A FASCINATING new insight into what went on in East Limerick in the War of Independence and the Civil War is being put together.
A project run by Joanna Brück and Aidan Harte from the UCD School of Archaeology brought together local knowledge, archaeological fieldwork and archival research to map the sites and landscapes of the revolutionary period in East Limerick.
The project established the location of sites including safe houses, training grounds, ambush sites, and barracks, and has assessed the extent to which these survive into the present day.
Evidence ranges from bullet impact scars on the facades of buildings to dugouts where men and weapons were hidden, to field boundaries behind which combatants sheltered during ambushes, still unaltered from their revolutionary-period form.
The results of that research is available at storymaps.arcgis.com.

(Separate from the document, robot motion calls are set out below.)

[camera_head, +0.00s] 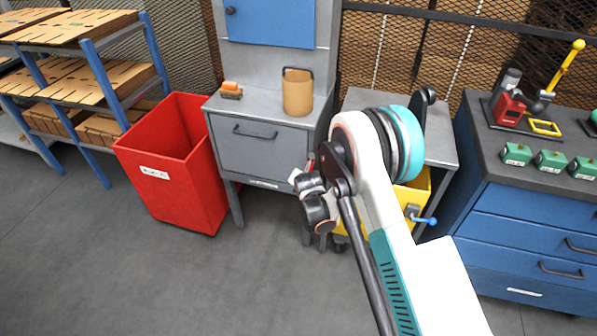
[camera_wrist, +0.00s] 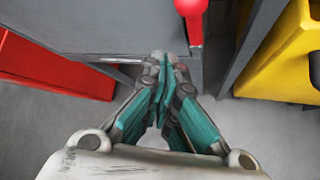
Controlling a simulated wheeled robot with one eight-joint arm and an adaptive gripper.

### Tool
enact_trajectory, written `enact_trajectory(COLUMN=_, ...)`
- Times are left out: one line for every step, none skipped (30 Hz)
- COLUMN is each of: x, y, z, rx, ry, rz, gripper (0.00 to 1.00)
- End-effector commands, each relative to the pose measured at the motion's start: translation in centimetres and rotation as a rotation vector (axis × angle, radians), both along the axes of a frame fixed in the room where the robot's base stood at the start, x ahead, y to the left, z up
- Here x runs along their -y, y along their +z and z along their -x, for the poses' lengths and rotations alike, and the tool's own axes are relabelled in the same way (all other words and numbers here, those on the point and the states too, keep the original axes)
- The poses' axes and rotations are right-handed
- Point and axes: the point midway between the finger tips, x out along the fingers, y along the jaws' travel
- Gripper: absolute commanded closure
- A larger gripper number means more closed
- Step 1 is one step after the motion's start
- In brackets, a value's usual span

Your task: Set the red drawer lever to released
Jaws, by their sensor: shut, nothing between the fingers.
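The red lever (camera_wrist: 195,28) shows at the top of the wrist view, with a rounded red knob at its upper end. It sits at the right edge of the grey drawer cabinet (camera_wrist: 90,22). In the head view a small bit of the red lever (camera_head: 310,165) shows beside the cabinet's drawer (camera_head: 262,150), partly hidden by my arm. My gripper (camera_wrist: 164,58) is shut and empty, its fingertips just left of and below the lever in the wrist view. I cannot tell whether they touch it. In the head view my fingers are mostly hidden by my wrist.
A red bin (camera_head: 175,165) stands left of the cabinet. A yellow container (camera_head: 412,190) with a blue-tipped handle is to the right, under a grey table. A blue drawer bench (camera_head: 510,205) stands further right. Open floor (camera_head: 150,280) lies in front.

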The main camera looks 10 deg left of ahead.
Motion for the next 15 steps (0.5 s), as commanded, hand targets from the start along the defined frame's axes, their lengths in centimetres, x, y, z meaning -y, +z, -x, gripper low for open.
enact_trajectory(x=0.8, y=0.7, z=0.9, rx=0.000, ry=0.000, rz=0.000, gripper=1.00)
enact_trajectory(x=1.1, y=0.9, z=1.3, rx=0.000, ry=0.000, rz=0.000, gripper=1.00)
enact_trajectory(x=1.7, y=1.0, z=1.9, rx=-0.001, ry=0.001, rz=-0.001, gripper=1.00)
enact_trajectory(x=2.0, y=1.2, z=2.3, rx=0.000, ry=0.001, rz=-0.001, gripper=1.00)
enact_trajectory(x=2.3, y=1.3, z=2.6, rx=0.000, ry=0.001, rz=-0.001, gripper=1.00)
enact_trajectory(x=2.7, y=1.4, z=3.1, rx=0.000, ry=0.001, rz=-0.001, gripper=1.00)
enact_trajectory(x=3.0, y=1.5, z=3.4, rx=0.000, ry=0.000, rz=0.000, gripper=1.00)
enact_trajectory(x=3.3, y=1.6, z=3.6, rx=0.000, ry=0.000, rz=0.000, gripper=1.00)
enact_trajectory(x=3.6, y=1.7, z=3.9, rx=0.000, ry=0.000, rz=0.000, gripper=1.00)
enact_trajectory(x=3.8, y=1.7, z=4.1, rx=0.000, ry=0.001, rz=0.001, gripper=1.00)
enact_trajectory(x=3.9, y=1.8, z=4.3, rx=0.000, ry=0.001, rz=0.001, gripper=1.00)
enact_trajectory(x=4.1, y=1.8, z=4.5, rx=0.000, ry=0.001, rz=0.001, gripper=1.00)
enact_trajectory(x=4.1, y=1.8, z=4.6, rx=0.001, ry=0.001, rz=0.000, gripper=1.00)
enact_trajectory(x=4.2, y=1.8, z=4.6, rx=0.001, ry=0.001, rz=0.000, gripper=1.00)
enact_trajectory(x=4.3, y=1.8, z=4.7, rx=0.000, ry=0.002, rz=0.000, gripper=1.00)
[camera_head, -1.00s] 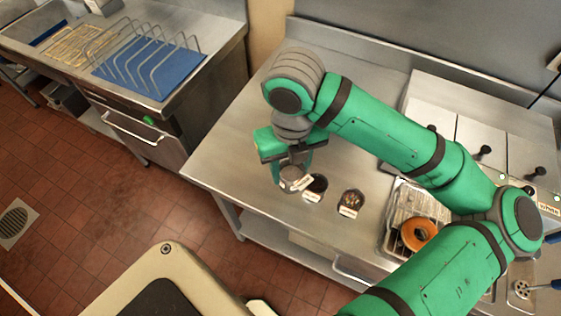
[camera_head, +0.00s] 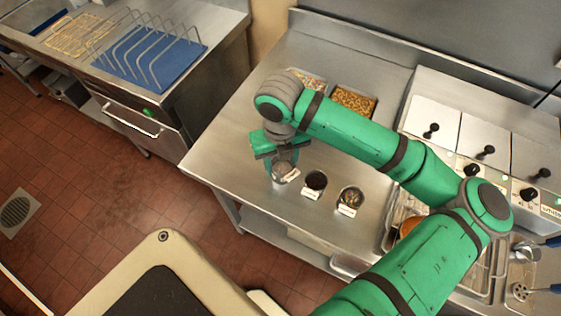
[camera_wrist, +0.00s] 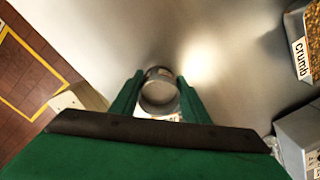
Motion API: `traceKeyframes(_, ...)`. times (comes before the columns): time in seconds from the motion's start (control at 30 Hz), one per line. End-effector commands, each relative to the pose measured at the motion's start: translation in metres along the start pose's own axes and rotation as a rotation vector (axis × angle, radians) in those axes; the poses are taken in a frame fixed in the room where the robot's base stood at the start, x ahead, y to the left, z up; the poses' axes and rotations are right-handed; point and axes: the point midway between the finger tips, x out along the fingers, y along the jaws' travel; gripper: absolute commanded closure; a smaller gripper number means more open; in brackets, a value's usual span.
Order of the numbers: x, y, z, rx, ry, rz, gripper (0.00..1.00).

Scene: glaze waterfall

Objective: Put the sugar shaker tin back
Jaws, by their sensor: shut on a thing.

“The archaeology of Ireland’s War of Independence and Civil War is one of the most engaging heritage resources in the country. There is an extraordinary diversity of surviving revolutionary heritage, much of which remains unrecognised and unrecorded” the project leaders said.
“This means that it is particularly vulnerable to loss, damage, and destruction over time, particularly as the stories of the period pass out of living memory.
“Identifying these places and understanding their inter-relationships reveals how events unfolded on the ground, and provides insights into the organisational infrastructure (such as safe houses and munitions factories) which facilitated IRA activity”.
The project was funded by Research Ireland and was conducted in collaboration with Abarta Heritage.